[Do this] In the data that follows, count every line holding the string "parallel" and give the count alone.

[Record extracts]
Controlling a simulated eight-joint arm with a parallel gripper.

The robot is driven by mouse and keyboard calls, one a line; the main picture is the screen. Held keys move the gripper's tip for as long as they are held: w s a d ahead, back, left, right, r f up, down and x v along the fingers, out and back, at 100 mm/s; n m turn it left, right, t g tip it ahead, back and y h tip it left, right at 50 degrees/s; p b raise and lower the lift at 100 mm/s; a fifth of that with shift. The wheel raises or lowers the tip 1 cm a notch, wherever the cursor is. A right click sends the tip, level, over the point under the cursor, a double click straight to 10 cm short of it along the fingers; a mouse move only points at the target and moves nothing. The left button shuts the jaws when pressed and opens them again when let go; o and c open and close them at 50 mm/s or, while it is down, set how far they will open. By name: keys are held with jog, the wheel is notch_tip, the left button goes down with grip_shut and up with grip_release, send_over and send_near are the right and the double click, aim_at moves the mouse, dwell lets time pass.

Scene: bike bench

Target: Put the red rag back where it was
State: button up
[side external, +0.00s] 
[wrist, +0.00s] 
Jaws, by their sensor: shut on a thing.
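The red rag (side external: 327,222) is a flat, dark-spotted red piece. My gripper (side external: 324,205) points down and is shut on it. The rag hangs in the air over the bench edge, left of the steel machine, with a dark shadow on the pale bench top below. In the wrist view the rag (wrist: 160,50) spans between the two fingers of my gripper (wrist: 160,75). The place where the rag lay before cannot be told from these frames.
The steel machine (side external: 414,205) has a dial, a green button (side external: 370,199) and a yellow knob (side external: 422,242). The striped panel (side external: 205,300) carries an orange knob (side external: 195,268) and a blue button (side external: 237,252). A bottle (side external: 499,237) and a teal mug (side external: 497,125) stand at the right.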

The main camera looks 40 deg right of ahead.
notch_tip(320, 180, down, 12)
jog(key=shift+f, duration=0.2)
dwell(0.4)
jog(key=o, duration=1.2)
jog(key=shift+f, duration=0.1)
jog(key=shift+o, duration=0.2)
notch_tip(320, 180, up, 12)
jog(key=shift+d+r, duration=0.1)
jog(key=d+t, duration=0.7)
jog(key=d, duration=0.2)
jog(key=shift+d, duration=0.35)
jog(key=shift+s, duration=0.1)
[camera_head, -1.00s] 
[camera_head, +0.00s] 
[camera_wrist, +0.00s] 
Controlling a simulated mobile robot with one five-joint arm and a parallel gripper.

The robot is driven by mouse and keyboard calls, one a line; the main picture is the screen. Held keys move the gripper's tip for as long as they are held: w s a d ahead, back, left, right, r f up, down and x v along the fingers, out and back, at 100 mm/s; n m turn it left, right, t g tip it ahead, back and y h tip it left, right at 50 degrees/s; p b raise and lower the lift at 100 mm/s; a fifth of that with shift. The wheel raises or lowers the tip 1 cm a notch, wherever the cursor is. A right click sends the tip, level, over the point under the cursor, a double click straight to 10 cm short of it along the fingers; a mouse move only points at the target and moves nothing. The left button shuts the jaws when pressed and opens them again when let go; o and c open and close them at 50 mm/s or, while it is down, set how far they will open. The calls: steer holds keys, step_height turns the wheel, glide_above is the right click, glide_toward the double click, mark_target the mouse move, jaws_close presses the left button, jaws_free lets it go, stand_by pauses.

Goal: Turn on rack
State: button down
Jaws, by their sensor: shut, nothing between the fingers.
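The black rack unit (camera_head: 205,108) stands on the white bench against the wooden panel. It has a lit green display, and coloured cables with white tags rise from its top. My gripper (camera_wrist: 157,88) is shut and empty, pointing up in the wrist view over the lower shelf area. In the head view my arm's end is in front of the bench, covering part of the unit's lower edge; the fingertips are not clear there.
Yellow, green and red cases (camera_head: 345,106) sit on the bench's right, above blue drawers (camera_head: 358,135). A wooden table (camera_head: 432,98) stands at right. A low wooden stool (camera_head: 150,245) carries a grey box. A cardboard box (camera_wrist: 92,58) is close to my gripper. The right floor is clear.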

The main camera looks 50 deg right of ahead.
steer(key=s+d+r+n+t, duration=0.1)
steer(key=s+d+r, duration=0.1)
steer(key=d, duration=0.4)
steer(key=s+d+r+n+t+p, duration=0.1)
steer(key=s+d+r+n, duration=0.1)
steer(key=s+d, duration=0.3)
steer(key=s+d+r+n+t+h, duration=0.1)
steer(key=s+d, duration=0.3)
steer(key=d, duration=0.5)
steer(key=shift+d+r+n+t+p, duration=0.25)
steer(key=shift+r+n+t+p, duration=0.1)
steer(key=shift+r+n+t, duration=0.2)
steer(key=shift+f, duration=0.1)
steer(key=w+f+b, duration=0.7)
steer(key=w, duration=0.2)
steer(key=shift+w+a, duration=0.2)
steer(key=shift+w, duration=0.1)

[Solution to this task] 2